We also went to the ballet, Romeo and Juliet, which we bought tickets for way back in the first couple of weeks here. It was amazing! Prokofiev's music, and (so we were told) a new choreography which had all the classical ballet movements but also a lot of more contemporary stuff going on (stamping around and so on - not what I'd thought of as ballet, but worked really well!). And the costumes were beautiful - I particularly liked Tybalt in his red and black stuff showing that he's bad (oh colour symbolism, what would we do without you?). All in all, a lot of fun and only four pounds! More please!
And then there was Divnogorsk... it was an adventure (that's the only real way to describe it). Basically it's a dam, and supposed to be quite something to see. Uliana, one of our Russian friends, said that her friend had been able to walk right up to it and even on top of it, which sounded very exciting, so us students (minus Vicki, who was shopping for a dublonka - big furry coat) plus Uliana and one of the four Maxes that I know now, set off one sunny Saturday morning to go and see it. Started off just fine - bus there, got us to the village of Divnogorsk. Good. Got to the dam in taxis, one of which had a broken windscreen. Not so good, but made it. So we walk up to the guard in his officey type thing, to be told that we couldn't go any closer and hadn't been allowed to for 6 years. Ah.

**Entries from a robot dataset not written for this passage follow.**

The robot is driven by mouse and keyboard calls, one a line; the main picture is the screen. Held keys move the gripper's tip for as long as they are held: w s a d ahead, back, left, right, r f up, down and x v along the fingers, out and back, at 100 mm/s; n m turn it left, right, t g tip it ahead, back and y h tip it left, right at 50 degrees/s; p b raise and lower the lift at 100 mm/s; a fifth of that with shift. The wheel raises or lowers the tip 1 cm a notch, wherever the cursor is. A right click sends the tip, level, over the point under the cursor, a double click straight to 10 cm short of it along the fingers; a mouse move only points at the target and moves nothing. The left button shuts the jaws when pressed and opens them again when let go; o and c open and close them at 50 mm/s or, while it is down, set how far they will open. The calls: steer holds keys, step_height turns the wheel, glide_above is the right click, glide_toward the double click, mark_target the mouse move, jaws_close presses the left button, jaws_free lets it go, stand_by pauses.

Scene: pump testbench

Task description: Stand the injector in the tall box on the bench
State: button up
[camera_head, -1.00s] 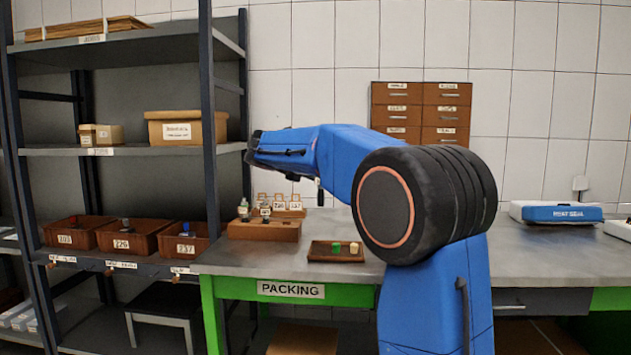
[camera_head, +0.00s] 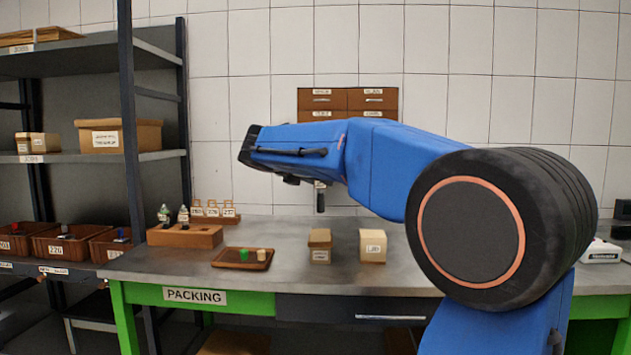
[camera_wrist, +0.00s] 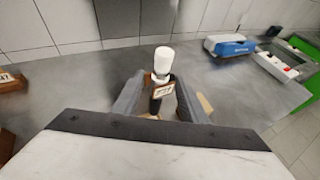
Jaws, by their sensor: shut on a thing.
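My gripper (camera_wrist: 160,98) is shut on the injector (camera_wrist: 163,60) in the wrist view, its fingers on either side. The injector has a white top, a dark body and a pale numbered tag that is hard to read. In the head view its dark lower end (camera_head: 320,202) seems to hang under my arm, above the bench; my fingers are mostly hidden there. Below it stands a narrow tan box (camera_head: 320,250) with a brown top part and a label. A paler, wider box (camera_head: 373,246) stands to its right. I cannot tell whether either is open on top.
On the packing bench (camera_head: 285,228), a brown tray (camera_head: 228,264) holds a green and a cream piece. Behind it, a wooden block (camera_head: 190,237) holds small bottles. A shelf rack with bins (camera_head: 60,247) is at left. A blue-and-white device (camera_wrist: 230,44) shows in the wrist view.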

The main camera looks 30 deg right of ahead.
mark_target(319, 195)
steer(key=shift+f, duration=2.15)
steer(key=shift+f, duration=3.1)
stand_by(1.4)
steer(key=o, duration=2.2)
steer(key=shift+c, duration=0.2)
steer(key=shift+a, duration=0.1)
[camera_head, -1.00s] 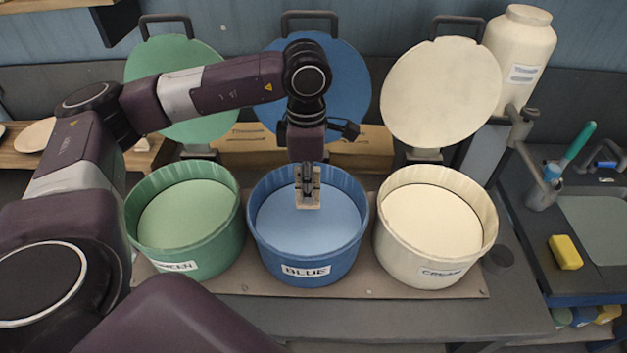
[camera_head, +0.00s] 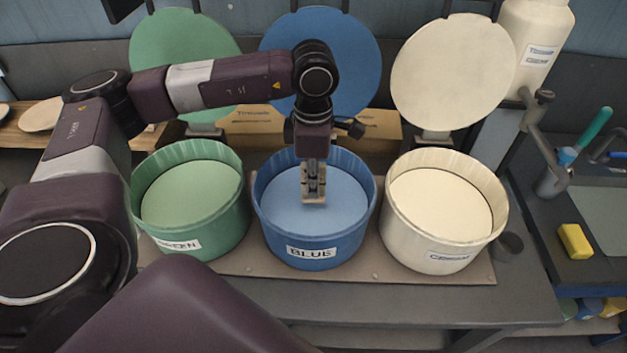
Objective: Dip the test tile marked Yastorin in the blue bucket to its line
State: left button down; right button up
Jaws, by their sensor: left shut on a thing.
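The blue bucket (camera_head: 313,250) stands open in the middle of a row of three, with a BLUE label on its front. Pale blue glaze (camera_head: 340,205) shows inside it. My left gripper (camera_head: 314,188) comes down over this bucket, shut on a small tan test tile (camera_head: 314,198). The tile is upright and seen against the glaze; I cannot tell whether its lower edge touches the surface. No name or line on the tile can be read at this size. My right gripper is out of view.
A green bucket (camera_head: 190,248) stands left and a cream bucket (camera_head: 440,255) right, both open. Their round lids stand raised behind, as does the blue lid (camera_head: 350,70). A white jar (camera_head: 530,45), a clamp stand and a yellow sponge (camera_head: 575,241) are at the right.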

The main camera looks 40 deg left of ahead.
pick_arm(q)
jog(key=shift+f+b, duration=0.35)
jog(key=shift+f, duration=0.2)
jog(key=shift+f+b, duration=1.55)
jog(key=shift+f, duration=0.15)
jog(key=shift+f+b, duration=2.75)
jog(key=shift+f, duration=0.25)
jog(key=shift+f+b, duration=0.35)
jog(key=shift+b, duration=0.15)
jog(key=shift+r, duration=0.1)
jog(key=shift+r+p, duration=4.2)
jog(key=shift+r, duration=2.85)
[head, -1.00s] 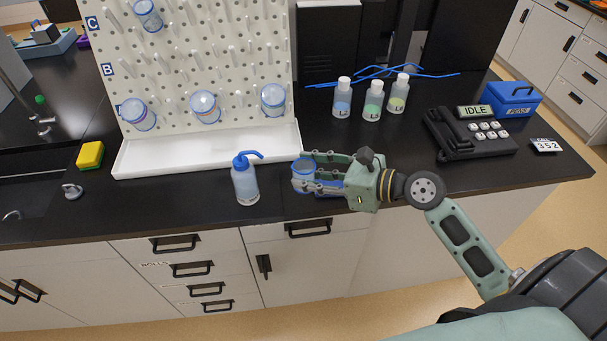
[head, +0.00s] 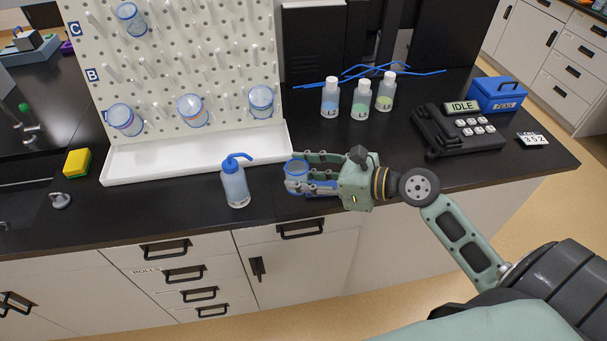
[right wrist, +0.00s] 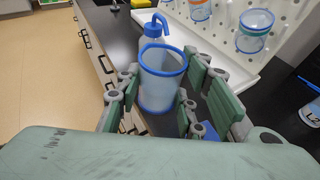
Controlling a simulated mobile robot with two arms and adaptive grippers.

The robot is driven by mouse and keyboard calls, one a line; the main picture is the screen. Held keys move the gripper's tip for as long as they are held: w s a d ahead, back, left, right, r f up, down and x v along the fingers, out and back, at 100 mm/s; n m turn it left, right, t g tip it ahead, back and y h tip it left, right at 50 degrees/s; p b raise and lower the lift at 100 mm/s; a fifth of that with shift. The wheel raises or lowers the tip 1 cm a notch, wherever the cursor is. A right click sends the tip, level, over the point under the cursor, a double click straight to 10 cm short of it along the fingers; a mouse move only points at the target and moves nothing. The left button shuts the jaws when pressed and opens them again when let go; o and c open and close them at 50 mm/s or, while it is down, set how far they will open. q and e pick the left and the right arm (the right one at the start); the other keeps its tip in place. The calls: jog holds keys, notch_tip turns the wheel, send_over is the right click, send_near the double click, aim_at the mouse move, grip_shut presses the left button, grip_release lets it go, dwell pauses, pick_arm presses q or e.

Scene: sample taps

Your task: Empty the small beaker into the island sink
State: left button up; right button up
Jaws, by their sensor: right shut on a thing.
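The small beaker (head: 295,180), clear with a blue rim, is in my right gripper (head: 299,174) near the island's front edge. The gripper's fingers are shut around its sides, as the right wrist view also shows with the beaker (right wrist: 160,85) between the finger pads. The beaker looks roughly upright. I cannot tell its liquid level or its exact height above the counter. The island sink (head: 20,195) is a dark basin at the far left of the head view, partly cut off by the picture edge. My left gripper is not in view.
A wash bottle (head: 235,183) with a blue spout stands just left of the beaker. Behind are a white tray (head: 190,155) and a pegboard (head: 185,75) with hung beakers. A yellow sponge (head: 77,162) and a grey object (head: 60,201) lie toward the sink.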

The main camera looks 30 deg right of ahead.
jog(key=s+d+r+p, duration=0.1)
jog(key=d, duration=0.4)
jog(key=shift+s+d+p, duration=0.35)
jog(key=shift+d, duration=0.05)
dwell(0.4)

So while Max pleaded with him, telling him that we'd come all the way from England and really wanted to see the dam, Uliana phoned her friend to find out how she'd managed. Turns out that when she visited, there was no-one in the guard hut and she'd just walked straight through. Obviously that wasn't going to work for us, and Max gave up arguing with the (rather amused) official (who had a gun, so the arguing wasn't too serious anyway) and we went to play on the beach for a while. It was cold.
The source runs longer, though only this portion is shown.